What about employment status?

The government recognises that there must be clarity on whether an individual is an employee, worker or self-employed, and whether their status is the same for tax purposes.

The future of employment status is the elephant in the room in the Good Work Plan. The employment tribunals and the courts have soldiered on in recent years, endeavouring to keep up with the impact of the gig economy on laws that were not designed to consider such workers. Whilst the government has indicated that it will legislate to improve clarity on employment status, and it will bring forward proposals on aligning the tax framework, in the short term all the government has done is commission research to “find out more” about those with uncertain employment status and how it affects them.

We do not know what questions are being asked, and when they are required to be answered.
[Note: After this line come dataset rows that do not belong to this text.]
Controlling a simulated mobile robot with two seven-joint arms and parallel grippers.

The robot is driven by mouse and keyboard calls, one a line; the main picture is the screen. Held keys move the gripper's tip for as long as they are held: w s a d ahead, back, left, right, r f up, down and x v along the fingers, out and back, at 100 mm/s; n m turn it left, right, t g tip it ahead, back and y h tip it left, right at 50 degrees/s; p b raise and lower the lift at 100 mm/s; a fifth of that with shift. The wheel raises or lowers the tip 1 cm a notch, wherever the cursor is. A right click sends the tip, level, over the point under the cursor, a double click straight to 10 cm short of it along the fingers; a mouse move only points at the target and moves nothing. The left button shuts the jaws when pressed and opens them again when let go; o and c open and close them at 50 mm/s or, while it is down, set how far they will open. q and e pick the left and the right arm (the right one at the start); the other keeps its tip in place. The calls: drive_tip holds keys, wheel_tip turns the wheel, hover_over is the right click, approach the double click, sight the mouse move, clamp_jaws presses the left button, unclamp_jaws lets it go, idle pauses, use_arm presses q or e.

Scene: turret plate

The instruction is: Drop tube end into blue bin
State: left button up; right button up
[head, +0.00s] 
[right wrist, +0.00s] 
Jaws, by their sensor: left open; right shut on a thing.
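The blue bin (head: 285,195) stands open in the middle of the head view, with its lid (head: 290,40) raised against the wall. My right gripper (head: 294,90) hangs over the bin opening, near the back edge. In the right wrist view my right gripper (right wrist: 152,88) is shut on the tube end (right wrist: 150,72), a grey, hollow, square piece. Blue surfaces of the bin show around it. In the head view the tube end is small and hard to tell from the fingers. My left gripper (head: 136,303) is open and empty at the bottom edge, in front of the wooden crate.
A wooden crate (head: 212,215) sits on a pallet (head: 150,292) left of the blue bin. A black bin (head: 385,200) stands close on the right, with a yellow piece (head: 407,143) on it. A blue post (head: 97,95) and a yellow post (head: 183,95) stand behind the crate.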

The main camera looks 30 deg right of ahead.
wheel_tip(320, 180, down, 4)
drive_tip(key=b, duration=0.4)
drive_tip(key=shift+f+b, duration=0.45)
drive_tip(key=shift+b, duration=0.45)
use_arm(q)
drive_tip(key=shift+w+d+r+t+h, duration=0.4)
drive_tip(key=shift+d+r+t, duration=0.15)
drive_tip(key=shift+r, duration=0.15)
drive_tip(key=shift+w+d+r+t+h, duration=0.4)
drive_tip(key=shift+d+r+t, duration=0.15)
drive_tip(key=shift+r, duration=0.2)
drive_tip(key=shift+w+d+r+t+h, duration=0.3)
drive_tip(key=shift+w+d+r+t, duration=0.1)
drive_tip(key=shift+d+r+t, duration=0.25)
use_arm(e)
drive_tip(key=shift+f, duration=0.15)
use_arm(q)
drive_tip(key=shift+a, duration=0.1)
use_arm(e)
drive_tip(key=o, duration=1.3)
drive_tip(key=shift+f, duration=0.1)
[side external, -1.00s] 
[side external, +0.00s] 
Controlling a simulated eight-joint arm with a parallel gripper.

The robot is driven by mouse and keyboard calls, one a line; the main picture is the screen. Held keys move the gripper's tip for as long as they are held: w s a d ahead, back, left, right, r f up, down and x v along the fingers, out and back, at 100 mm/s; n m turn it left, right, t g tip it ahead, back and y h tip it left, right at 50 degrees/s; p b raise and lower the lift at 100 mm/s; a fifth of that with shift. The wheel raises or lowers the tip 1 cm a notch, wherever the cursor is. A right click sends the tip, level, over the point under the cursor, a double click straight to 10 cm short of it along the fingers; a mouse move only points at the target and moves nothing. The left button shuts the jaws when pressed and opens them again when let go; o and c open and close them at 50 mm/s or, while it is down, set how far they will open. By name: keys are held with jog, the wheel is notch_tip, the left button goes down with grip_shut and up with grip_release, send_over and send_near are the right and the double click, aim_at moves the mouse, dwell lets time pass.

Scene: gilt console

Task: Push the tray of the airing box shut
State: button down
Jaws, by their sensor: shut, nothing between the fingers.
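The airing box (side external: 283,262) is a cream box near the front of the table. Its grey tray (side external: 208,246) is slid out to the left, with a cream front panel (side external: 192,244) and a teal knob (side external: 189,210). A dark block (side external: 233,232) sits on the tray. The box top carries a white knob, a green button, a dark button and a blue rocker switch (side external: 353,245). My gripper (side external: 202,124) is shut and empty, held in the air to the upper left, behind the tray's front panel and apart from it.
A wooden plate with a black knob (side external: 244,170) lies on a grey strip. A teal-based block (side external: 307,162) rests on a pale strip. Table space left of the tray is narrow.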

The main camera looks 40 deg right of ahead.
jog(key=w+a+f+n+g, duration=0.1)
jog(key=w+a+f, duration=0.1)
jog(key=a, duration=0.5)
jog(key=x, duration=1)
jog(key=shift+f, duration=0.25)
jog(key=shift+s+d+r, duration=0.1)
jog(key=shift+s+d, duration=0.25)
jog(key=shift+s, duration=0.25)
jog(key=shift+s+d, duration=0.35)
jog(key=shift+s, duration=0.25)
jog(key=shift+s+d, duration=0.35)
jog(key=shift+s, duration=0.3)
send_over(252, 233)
It is clear those who think we need it will be waiting a long time for reform, and in the meantime, it is likely that those pursuing test cases and the employment tribunal itself will continue to be the main drivers for change in this area.

We recommend that organisations continue to remain on top of this area as it develops.

Good work?

One final question that the Taylor Review and the Good Work Plan raises is what exactly is “good work”? The Good Work Plan is billed as “the first time that the government has placed equal importance on both quantity and quality of work” (emphasis added). To this end it has asked the independent Industrial Strategy Council to consider the most appropriate way to measure quality of work, which it considers is made up of the five principles: satisfaction; fair pay; participation and progression; wellbeing, safety and security; and voice and autonomy. However, with Brexit looming and the stability of the economy in question, “good work” could end up taking a back seat.